Als typische Interferenzen aus dem Italienischen können gelten:

  • lexikalische Interferenzen: z.B. Identitätskarte (nach it. carta d’identità ) statt Personalausweis, Schulführungskraft (nach it. dirigente scolastico) statt Schulleiter (offizielle Bezeichnung in z.B. Österreich und Bayern) oder Direktor (Alltagswort für Schulleiter in Österreich und in deutschen Bundesländern), Neologismen wie Stammrollenlehrer (nach it. insegnante di ruolo = verbeamteter Lehrer, zumindest mit unbefristetem Dienstvertrag), wobei hier auch von einem Sachspezifikum gesprochen werden kann;
  • semantische Interferenzen: didaktische Tätigkeit(en) (nach it. attività  didattiche) statt dt. Unterricht in Wendungen wie: die Wiederholungsprüfungen müssen vor dem Beginn der didaktischen Tätigkeit abgeschlossen sein, die didaktische Tätigkeit endet Mitte Juni – die Interferenz liegt darin, dass didaktisch sich im Standarddeutschen immer auf die Didaktik, also die Wissenschaft vom Unterrichten, bezieht und nicht synonym mit Unterricht verwendet werden kann; Literat auch im Sinne von Latein-Deutschlehrer (nach it. materie letterarie).
  • syntaktische Interferenzen: häufig begegnen Genitivattribute oder auch lange Genitivattribut-Reihen anstelle von Komposita oder Präpositionalausdrücken nach dem Vorbild der italienischen di/della/…-Ausdrücke: z.B. die Vergabe der Stellen der Zweitsprachlehrer der Grundschule statt: die Stellenvergabe für Zweitsprachenlehrer (= Deutschlehrer an italienischsprachigen Schulen) an Grundschulen.
  • phraseologische/idiomatische Interferenzen: typisch Südtirolerisch ist die Verwendung der Präposition innerhalb auch mit Zeitpunkten, obwohl im Standarddeutschen innerhalb nur mit Zeitstrecken kombiniert werden kann (innerhalb zweier Tage, innerhalb von fünf Tagen), also z.B: das Gesuch (= Südtirolerisch fast immer statt sachlich richtigem: Antrag) muss innerhalb 31. Oktober eingereicht werden, wobei die italienische Konstruktion: entro il 31 ottobre falsch übertragen wurde; einen Gefallen machen steht für einen Gefallen tun (nach it. fare un piacere).
  • phonetische Interferenzen: z.B. die Aussprache des Digraphs <<qu>> als ku̯ wie im Italienischen statt kv wie im Standarddeutschen; Lanthaler vermutet, diese erst nach dem Zweiten Weltkrieg eingetretene Entwicklung gehe auf Volksschullehrerinnen zurück, die den Schülern im Schreibunterricht einschärften, qu dürfe nicht kw geschrieben werden, wobei das Italienische nur indirekt diese Ausspracheveränderung bewirkt hätte.

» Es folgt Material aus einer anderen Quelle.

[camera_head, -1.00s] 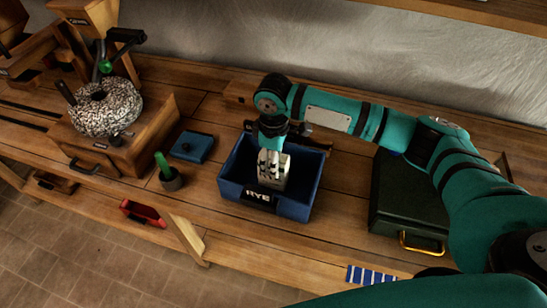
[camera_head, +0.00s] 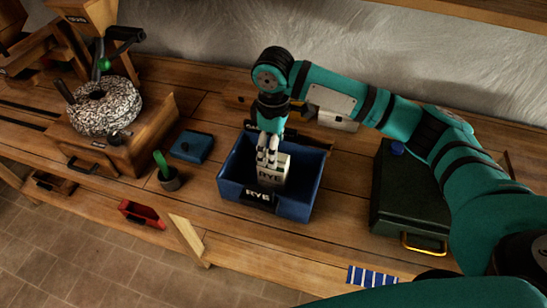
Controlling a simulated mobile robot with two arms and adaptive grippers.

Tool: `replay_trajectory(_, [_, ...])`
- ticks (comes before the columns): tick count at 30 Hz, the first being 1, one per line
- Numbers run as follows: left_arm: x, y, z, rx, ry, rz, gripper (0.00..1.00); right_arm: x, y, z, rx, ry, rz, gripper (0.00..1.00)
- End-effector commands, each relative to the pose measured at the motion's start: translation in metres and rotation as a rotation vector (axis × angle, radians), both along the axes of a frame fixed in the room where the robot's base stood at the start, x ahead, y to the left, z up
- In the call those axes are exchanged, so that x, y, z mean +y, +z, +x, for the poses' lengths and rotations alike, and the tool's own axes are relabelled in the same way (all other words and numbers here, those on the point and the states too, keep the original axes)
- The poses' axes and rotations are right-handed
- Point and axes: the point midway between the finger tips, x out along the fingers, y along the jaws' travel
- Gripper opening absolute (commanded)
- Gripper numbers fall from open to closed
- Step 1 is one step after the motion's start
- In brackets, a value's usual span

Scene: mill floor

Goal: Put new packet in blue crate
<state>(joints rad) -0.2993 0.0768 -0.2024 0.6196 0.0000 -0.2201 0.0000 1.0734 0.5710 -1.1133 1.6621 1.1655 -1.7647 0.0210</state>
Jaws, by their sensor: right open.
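The blue crate (camera_head: 303,210) stands on the wooden bench, with a dark label reading RYE on its front. A pale packet (camera_head: 274,173) marked RYE sits inside the crate, roughly upright. My right gripper (camera_head: 267,160) is just above the packet's top, over the crate. Its fingers are open; whether they touch the packet I cannot tell. The bottom of the packet is hidden by the crate's front wall. My left gripper is out of view.
A dark green case (camera_head: 405,205) with a brass handle stands right of the crate. A red tray (camera_head: 141,213) is near the bench front.

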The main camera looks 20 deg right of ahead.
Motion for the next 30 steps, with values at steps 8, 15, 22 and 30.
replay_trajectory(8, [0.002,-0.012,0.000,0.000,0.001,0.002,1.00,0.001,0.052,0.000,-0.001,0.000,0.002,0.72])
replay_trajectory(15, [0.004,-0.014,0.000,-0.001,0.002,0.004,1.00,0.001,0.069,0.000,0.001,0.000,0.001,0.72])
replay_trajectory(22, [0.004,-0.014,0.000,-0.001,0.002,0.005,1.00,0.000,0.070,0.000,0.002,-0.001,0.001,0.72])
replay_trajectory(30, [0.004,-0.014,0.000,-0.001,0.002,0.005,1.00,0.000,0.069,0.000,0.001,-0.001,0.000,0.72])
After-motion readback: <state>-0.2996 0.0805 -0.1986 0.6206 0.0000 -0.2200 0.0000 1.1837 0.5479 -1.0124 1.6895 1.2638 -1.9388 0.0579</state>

Daneben treten im Südtiroler Deutsch Sprachformen auf, die nicht als Interferenz erklärbar sind, sich aber dennoch aus der besonderen Situation des Südtirolerischen erklären. So wird ähnlich wie in der Schweiz schriftlich als Relativpronomen meist das veraltete, im Mittelalter nach lateinischem Vorbild (qui/quae/quod) eingeführte und von Duden als papierenes Deutsch bezeichnete welcher/welche/welches benutzt, das aber im gesprochenen Deutsch in Südtirol kaum verwendet wird, also keineswegs der natürlichen Ausdrucksweise entspricht. Auch werden bestimmte, als politisch korrekt erfundene, Wörter wie z.B. das in der Schweiz gängige Lehrperson (statt Lehrkraft/Lehrkörper) benutzt. Oft ist eine für Mundartsprecher bezeichnende Unsicherheit der Grund für nicht-standardsprachliche Ausdrücke wie z.B. Einreichefrist mit unüblichem Fugen-e statt Abgabetermin o.ä. Andere Erscheinungen des Südtiroler Deutschen werden von Südtirolern selbst als mundartlich empfunden und sind in der Schriftsprache nicht anzutreffen, etwa das von vielen Nordtirolern als das Südtiroler Kennwort empfundene Pronomen: sell/semm bzw. verhaucht: hell (vermutlich aus der Amtssprache: < selbiger, selbigem) statt demonstrativem der/die/das, Beispiel: sell woas i nit für: «das weiß ich nicht».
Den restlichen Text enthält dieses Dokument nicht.